▶ [DATA EXCERPTS]:
------------------------------------

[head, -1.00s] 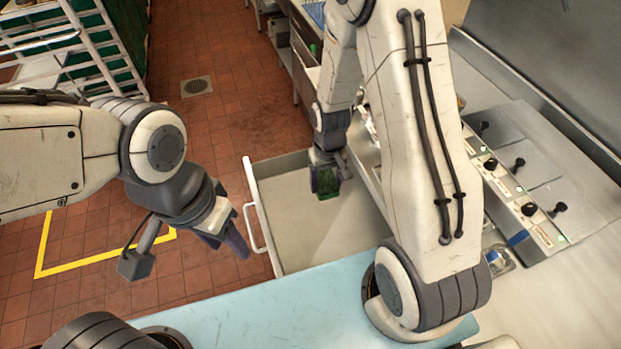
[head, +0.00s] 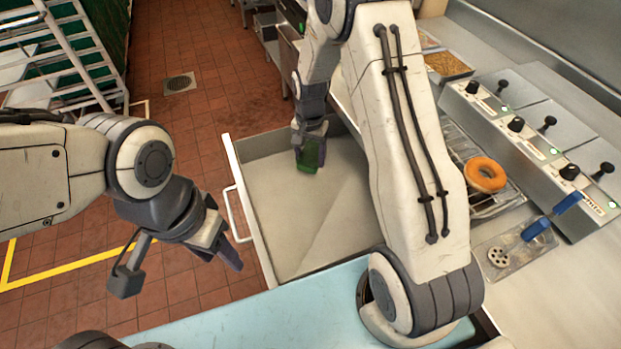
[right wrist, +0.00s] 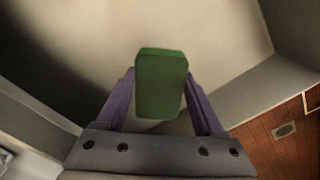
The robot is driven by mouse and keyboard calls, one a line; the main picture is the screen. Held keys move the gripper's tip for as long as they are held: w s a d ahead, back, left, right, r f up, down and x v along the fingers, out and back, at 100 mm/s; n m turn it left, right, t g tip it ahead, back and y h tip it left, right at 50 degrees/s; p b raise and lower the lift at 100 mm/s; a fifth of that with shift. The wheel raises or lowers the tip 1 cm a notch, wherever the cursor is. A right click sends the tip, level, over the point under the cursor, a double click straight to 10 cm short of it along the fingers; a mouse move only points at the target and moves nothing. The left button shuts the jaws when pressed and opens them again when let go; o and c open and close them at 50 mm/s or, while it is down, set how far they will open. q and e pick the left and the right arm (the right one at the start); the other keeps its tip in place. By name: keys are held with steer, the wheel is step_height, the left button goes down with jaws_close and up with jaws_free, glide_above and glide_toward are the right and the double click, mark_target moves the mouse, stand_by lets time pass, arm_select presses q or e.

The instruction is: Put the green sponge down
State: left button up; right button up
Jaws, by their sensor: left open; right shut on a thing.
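The green sponge (head: 309,158) is held by my right gripper (head: 311,150) over the open drawer (head: 290,215) in the head view. In the right wrist view the sponge (right wrist: 161,84) sits between the two purple fingers of my right gripper (right wrist: 161,100), which are shut on it. The pale drawer floor (right wrist: 220,40) lies beyond it. I cannot tell the sponge's exact height above that floor. My left gripper (head: 228,255) is open and empty, outside the drawer to its left.
The drawer's handle (head: 234,213) juts out on the left. On the counter at right are an orange donut (head: 485,174), a blue-handled tool (head: 552,216) and a control panel with knobs (head: 540,150). A rack (head: 85,60) stands at the far left. The drawer floor looks bare.

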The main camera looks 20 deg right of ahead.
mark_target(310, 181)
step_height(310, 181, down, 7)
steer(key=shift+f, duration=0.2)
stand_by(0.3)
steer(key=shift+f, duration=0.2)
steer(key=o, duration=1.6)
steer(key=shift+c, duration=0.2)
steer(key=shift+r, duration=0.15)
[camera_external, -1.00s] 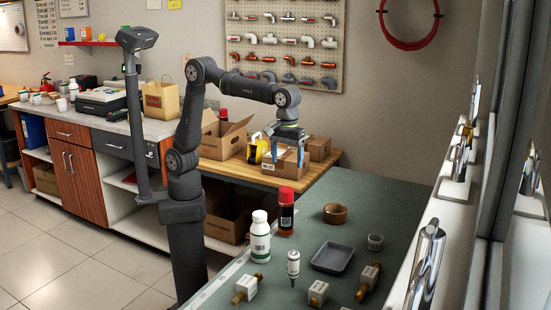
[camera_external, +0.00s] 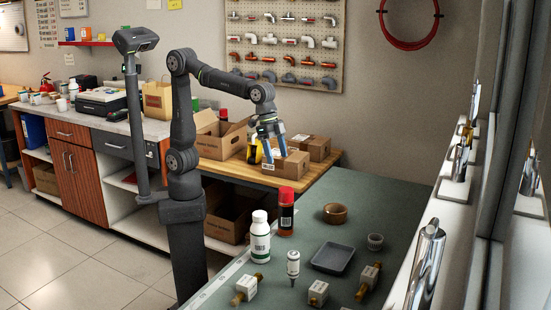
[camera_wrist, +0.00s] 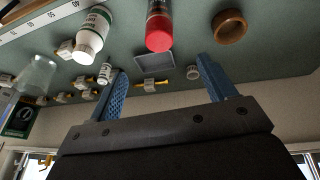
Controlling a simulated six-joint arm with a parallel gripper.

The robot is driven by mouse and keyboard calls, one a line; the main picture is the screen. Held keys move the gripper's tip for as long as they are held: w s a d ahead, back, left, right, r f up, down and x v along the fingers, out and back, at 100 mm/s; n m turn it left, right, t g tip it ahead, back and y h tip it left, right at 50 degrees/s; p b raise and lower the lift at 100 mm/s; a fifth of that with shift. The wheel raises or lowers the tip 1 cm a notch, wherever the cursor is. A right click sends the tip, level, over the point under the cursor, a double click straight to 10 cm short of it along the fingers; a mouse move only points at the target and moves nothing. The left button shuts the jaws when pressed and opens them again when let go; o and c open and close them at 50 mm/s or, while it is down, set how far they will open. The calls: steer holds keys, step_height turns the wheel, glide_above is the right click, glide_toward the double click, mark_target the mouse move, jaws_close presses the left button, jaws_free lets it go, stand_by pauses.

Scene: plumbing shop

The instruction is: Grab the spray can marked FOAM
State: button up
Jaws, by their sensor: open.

------------------------------------

Write out again every line above exactly as given; the pictures do not belong in the copy.

[head, -1.00s] 
[head, +0.00s] 
[right wrist, +0.00s] 
The robot is driven by mouse and keyboard calls, one a line; the main picture is the screen. Held keys move the gripper's tip for as long as they are held: w s a d ahead, back, left, right, r f up, down and x v along the fingers, out and back, at 100 mm/s; n m turn it left, right, t g tip it ahead, back and y h tip it left, right at 50 degrees/s; p b raise and lower the lift at 100 mm/s; a fifth of that with shift. The wheel raises or lowers the tip 1 cm a notch, wherever the cursor is. A right click sends the tip, level, over the point under the cursor, a double click straight to 10 cm short of it along the fingers; a mouse move only points at the target and moves nothing. The left button shuts the jaws when pressed and opens them again when let go; o and c open and close them at 50 mm/s or, while it is down, set how far they will open. q and e pick the left and the right arm (the right one at the start); the other keeps its tip in place. By name: keys are held with steer, the wheel is step_height, the left button goes down with jaws_close and up with jaws_free, glide_above and glide_toward are the right and the double click, mark_target moves the mouse, stand_by lets time pass, arm_select presses q or e.

The instruction is: Put the green sponge down
State: left button up; right button up
Jaws, by their sensor: left open; right shut on a thing.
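The green sponge (head: 309,158) is held by my right gripper (head: 311,150) over the open drawer (head: 290,215) in the head view. In the right wrist view the sponge (right wrist: 161,84) sits between the two purple fingers of my right gripper (right wrist: 161,100), which are shut on it. The pale drawer floor (right wrist: 220,40) lies beyond it. I cannot tell the sponge's exact height above that floor. My left gripper (head: 228,255) is open and empty, outside the drawer to its left.
The drawer's handle (head: 234,213) juts out on the left. On the counter at right are an orange donut (head: 485,174), a blue-handled tool (head: 552,216) and a control panel with knobs (head: 540,150). A rack (head: 85,60) stands at the far left. The drawer floor looks bare.

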The main camera looks 20 deg right of ahead.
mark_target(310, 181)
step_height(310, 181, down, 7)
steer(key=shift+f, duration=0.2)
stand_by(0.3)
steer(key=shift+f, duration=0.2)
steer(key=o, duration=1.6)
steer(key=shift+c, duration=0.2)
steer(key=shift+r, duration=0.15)
[camera_external, -1.00s] 
[camera_external, +0.00s] 
[camera_wrist, +0.00s] 
Controlling a simulated six-joint arm with a parallel gripper.

The robot is driven by mouse and keyboard calls, one a line; the main picture is the screen. Held keys move the gripper's tip for as long as they are held: w s a d ahead, back, left, right, r f up, down and x v along the fingers, out and back, at 100 mm/s; n m turn it left, right, t g tip it ahead, back and y h tip it left, right at 50 degrees/s; p b raise and lower the lift at 100 mm/s; a fifth of that with shift. The wheel raises or lowers the tip 1 cm a notch, wherever the cursor is. A right click sends the tip, level, over the point under the cursor, a double click straight to 10 cm short of it along the fingers; a mouse move only points at the target and moves nothing. The left button shuts the jaws when pressed and opens them again when let go; o and c open and close them at 50 mm/s or, while it is down, set how far they will open. The calls: steer holds keys, step_height turns the wheel, glide_above is the right click, glide_toward the double click, mark_target the mouse move, jaws_close presses the left button, jaws_free lets it go, stand_by pauses.

Scene: plumbing shop

The instruction is: Grab the spray can marked FOAM
State: button up
Jaws, by their sensor: open.

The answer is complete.